(Lines of data)
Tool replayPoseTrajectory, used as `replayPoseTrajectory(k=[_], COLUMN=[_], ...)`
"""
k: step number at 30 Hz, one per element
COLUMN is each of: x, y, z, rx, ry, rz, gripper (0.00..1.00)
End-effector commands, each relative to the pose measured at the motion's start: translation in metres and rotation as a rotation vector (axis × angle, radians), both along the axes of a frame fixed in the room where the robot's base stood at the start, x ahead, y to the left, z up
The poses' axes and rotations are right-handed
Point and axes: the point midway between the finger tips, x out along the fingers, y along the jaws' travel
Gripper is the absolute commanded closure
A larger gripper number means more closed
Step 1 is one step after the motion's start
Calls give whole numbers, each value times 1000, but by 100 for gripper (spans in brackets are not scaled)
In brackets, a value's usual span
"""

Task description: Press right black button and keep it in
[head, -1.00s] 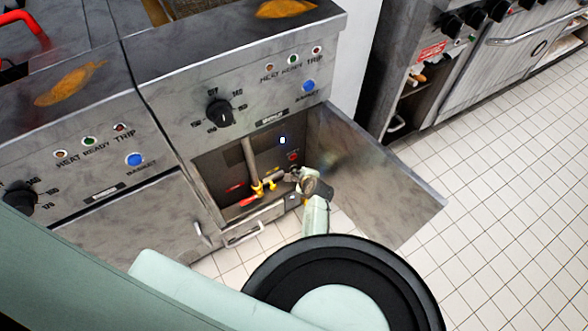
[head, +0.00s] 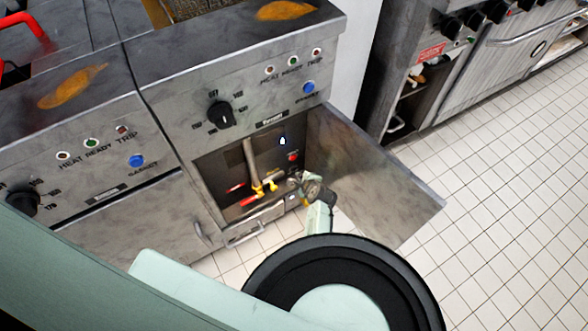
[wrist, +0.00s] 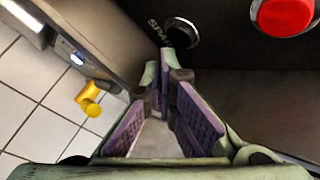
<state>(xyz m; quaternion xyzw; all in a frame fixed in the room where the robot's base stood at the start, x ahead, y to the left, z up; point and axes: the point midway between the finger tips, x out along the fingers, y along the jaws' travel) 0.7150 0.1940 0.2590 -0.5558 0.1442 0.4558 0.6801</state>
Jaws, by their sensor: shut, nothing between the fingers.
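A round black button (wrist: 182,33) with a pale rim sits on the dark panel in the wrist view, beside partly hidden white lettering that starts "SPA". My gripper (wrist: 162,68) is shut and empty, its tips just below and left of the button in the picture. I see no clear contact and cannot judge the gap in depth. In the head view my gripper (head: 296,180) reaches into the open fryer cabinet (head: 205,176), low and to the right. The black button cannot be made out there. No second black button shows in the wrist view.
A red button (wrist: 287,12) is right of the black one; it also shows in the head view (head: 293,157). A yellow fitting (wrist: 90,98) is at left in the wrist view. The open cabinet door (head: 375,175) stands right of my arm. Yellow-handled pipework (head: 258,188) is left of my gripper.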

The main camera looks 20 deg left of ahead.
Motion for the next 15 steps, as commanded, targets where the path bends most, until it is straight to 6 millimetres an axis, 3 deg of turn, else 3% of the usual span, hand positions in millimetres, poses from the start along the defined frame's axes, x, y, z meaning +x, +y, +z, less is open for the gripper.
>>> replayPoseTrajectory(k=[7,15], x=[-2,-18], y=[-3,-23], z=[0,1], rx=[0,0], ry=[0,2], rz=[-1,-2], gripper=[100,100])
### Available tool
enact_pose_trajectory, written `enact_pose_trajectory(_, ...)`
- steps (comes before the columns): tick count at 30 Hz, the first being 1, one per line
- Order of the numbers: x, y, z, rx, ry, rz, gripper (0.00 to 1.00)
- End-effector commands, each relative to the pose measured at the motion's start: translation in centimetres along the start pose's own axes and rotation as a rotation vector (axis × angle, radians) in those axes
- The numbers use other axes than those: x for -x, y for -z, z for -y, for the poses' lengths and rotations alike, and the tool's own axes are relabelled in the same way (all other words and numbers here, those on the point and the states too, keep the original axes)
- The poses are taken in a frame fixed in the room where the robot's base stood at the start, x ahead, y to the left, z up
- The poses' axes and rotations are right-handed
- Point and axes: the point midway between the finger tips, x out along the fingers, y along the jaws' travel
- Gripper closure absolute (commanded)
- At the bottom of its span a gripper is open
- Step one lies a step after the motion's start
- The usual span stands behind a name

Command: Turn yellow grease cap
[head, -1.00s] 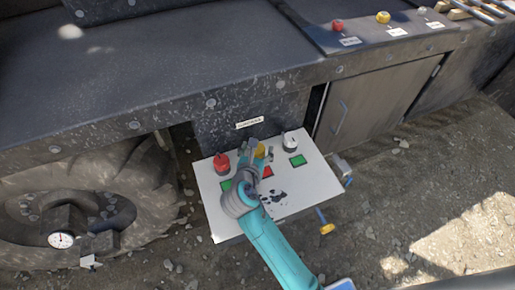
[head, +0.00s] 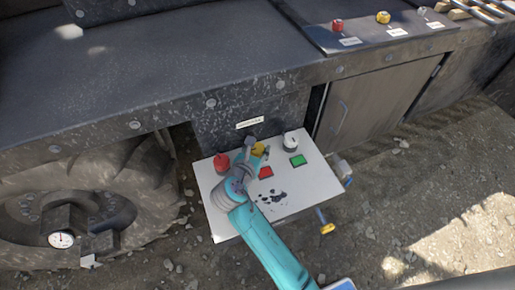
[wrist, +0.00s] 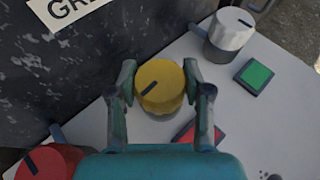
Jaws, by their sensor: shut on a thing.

THE EXERCISE:
Only what runs from the line containing "- Point and" through the end of the entries above should be extracted, exactly and without pictures.

EXERCISE RESPONSE:
- Point and axes: the point midway between the finger tips, x out along the fingers, y along the jaws' travel
- Gripper closure absolute (commanded)
- At the bottom of its span a gripper is open
- Step one lies a step after the motion's start
- The usual span stands behind a name

Command: Turn yellow grease cap
[head, -1.00s] 
[head, +0.00s] 
[wrist, +0.00s] 
Jaws, by their sensor: shut on a thing.

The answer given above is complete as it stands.